“L’alternativa è tra una manovra composta di sacrifici necessari o una situazione di default europeo per infamia dell’Italia”.
E’ quanto avrebbe detto il presidente del Consiglio, Mario Monti, intervenendo al termine dell’incontro con le parti sociali e ribadendo la necessità di proseguire sulla strada del risanamento e del rigore. C’è qualcosa di illusorio e di pericoloso, in questo modo di argomentare.
Non per responsabilità di Monti, sia chiaro. Il problema e l’aspetto più angosciante di tutta questa vicenda è che, anche facendo i “compiti a casa” e raggiungendo questo falsamente salvifico pareggio di bilancio, non c’è alcuna garanzia che l’esito del default europeo venga scongiurato. Perché, come già detto, il ruolo dell’Italia e delle sue decisioni sarà fondamentale ma non necessariamente risolutivo. Dopo di noi toccherà alla Banca centrale europea, cioè ai tedeschi, evitare che gli effetti ferocemente recessivi di una serie di manovre fiscalmente restrittive non si traducano in un avvitamento mortale dell’Eurozona.
E, ancora una volta, corriamo il rischio che si riproduca la maledizione europea del “fraintendimento”, quello secondo il quale conterebbe solo il saldo finale, e non il modo con il quale il medesimo si consegue. La pressione fiscale italiana, almeno quella sull'”emerso”, rischia di mandare il paese fuori controllo, alimentando un mortale circolo vizioso che in primavera potrebbe richiedere una nuova manovra. Attendiamo il dettaglio delle misure, che saranno comunque fortemente sbilanciate, ancora una volta, dal versante fiscale.
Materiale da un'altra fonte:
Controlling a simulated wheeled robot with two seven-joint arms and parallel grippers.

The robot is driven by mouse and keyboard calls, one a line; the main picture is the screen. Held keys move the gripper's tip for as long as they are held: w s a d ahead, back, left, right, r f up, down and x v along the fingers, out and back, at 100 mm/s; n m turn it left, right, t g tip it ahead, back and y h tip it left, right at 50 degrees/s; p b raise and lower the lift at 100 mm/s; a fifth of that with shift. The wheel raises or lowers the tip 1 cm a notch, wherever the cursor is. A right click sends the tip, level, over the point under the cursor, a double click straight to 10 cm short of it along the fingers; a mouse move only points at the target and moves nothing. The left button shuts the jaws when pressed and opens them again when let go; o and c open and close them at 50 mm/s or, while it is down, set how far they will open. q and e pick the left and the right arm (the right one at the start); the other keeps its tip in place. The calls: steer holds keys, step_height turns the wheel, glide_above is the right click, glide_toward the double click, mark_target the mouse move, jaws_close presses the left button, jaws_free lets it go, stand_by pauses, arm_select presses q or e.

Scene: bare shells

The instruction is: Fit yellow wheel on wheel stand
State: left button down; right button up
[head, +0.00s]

Ma attendiamo anche i dettagli operativi del nuovo “patto di stabilità europeo”, per capire se abbiamo una qualche speranza di rivedere la luce, o se ci attende il Medioevo prossimo venturo della distruzione dell’Europa e del suo benessere.
Ma se anche dovessimo evitarlo, ci attendono comunque momenti molto difficili. Se in quel “patto” dovessero esserci solo sanzioni per i paesi che non riescono ad immolarsi sull’altare del pareggio di bilancio purchessia e non un processo di riforma strutturale dei meccanismi di coordinamento comunitario rivolto allo sviluppo, prepariamoci al peggio.